Required task:
Find the lines below that contain the string "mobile". Copy each one.

Supplied data:
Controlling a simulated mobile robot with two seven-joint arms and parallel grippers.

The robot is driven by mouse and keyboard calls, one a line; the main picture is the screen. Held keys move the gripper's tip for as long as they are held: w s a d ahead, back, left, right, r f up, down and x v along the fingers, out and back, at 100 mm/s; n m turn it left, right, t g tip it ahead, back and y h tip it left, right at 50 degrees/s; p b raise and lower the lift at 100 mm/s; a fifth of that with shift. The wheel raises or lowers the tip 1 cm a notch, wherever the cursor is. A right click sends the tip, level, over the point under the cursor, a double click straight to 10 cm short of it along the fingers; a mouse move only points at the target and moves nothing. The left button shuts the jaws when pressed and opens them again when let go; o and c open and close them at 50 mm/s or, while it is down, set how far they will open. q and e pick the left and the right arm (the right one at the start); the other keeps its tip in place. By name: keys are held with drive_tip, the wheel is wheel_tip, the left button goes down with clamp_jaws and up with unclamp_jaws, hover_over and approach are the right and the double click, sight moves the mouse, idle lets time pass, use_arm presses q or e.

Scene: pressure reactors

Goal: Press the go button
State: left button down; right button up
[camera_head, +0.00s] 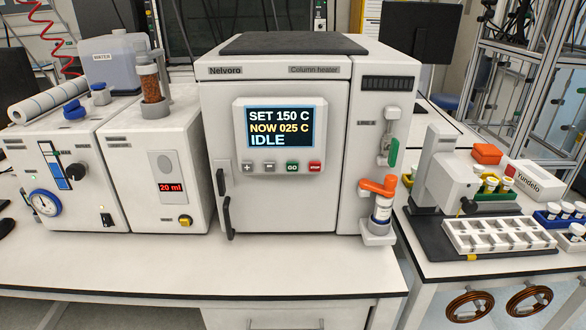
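The green go button (293,167) is on the key row under the display of the white column heater (285,205). The display (279,127) reads SET 150 C, NOW 025 C, IDLE. Left of the go button are the grey plus key (247,168) and minus key (269,168). Right of it is the red stop button (315,167). The heater's door is closed, with black handles on its left edge. Neither of my grippers is in view.
A white unit with a red 20 ml readout (171,187) and one with a round gauge (44,203) stand to the left. An orange-handled valve (378,187) sticks out at the heater's lower right. The bench front (230,270) is clear. A white tray (497,235) lies at right.

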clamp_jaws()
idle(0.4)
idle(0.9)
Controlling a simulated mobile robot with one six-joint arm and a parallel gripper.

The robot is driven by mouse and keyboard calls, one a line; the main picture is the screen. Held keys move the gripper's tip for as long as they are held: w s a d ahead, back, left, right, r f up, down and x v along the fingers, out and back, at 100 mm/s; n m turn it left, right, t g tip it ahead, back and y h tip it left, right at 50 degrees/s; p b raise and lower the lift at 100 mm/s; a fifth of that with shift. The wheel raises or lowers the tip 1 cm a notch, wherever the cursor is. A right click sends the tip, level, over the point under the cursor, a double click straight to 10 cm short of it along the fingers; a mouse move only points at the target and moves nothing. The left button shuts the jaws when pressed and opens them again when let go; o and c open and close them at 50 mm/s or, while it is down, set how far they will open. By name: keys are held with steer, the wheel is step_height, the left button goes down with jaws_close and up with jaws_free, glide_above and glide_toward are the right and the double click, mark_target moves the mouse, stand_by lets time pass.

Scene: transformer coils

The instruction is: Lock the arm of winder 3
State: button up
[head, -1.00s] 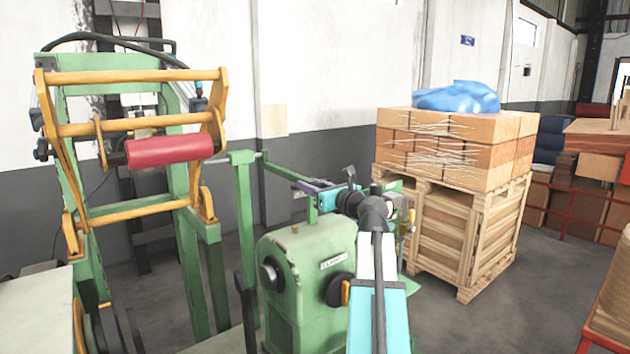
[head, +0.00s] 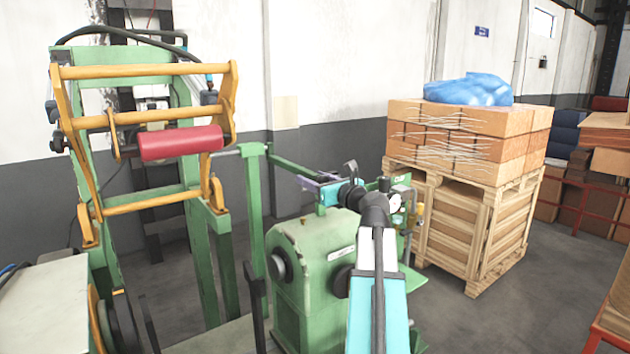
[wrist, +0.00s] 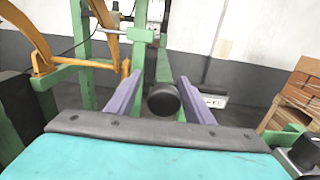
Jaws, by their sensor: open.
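A green winder (head: 310,262) with a grey round hub stands in front of me in the head view; the text on its plate is too small to read. A green horizontal bar (head: 290,170) runs behind it from a green post. My gripper (head: 310,184), with purple fingers, is above and behind the green housing, near this bar. In the wrist view my gripper (wrist: 160,98) is open, its fingers spread. A dark round knob (wrist: 163,100) shows between the fingers in the picture. I cannot tell whether they touch it. The bar's far end is partly hidden by my arm.
A green stand with a yellow frame (head: 140,120) and red roller (head: 180,143) rises at left. A wooden crate (head: 455,220) carrying bricks (head: 460,140) stands at right. A pale table top (head: 45,305) is at lower left. Grey floor is open at right.

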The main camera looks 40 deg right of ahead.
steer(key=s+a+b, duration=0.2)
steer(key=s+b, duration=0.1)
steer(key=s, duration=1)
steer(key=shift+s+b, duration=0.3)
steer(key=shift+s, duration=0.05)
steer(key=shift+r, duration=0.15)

Task result:
Controlling a simulated mobile robot with two seven-joint arms and parallel grippers.
Controlling a simulated mobile robot with one six-joint arm and a parallel gripper.

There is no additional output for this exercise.